● **Set exercise**
Reproduce exactly the line in which "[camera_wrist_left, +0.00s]" occurs and all the lines after it, ending with the last line.

>> begin The data

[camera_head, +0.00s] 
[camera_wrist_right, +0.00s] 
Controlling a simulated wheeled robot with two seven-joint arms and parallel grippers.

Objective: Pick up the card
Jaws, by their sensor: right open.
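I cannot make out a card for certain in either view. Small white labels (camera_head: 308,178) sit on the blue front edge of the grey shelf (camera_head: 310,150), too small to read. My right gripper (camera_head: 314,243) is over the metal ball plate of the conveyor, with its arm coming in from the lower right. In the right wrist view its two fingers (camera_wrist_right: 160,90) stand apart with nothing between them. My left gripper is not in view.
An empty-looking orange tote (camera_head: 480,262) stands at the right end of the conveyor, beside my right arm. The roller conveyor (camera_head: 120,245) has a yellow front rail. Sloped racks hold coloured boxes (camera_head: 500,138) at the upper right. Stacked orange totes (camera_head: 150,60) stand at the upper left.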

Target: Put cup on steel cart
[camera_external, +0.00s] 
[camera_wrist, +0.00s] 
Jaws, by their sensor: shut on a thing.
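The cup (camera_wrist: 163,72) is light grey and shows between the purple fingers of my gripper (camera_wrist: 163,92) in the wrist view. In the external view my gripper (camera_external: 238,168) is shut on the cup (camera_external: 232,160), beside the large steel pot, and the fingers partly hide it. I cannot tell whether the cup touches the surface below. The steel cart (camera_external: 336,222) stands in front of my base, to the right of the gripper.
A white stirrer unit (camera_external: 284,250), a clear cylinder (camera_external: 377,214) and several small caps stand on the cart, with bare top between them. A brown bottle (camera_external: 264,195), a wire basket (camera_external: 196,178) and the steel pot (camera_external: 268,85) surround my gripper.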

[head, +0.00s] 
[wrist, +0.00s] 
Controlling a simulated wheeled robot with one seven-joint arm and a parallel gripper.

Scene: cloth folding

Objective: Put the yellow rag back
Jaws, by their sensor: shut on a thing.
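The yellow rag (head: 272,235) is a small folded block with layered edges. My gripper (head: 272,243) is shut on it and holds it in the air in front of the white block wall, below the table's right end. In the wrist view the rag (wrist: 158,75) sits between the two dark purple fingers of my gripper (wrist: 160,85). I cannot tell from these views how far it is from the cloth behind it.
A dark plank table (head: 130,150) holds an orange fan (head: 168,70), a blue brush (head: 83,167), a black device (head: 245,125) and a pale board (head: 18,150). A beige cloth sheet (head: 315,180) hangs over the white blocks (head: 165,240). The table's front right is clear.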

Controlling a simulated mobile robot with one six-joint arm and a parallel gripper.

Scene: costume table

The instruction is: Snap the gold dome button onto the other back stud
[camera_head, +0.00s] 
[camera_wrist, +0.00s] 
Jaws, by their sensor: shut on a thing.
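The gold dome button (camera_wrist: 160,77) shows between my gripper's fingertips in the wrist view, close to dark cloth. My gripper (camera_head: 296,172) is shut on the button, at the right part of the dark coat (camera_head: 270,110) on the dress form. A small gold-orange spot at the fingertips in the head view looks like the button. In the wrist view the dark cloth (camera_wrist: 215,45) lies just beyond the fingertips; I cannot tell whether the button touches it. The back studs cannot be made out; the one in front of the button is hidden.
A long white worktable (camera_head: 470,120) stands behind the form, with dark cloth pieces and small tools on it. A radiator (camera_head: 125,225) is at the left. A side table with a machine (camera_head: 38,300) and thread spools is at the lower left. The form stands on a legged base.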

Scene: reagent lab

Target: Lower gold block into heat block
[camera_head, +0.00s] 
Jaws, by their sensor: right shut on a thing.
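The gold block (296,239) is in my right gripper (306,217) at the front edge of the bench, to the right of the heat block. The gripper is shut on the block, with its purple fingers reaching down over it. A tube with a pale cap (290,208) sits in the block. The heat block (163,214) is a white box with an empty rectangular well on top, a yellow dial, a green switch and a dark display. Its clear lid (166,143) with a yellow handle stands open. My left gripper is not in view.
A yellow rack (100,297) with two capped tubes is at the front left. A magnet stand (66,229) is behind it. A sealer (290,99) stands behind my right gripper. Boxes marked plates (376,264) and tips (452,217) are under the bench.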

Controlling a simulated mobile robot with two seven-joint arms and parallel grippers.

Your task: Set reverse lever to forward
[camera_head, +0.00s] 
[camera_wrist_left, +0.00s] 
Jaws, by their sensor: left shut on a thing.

>> end The data

● **Result**
[camera_wrist_left, +0.00s] 
Jaws, by their sensor: left shut on a thing.

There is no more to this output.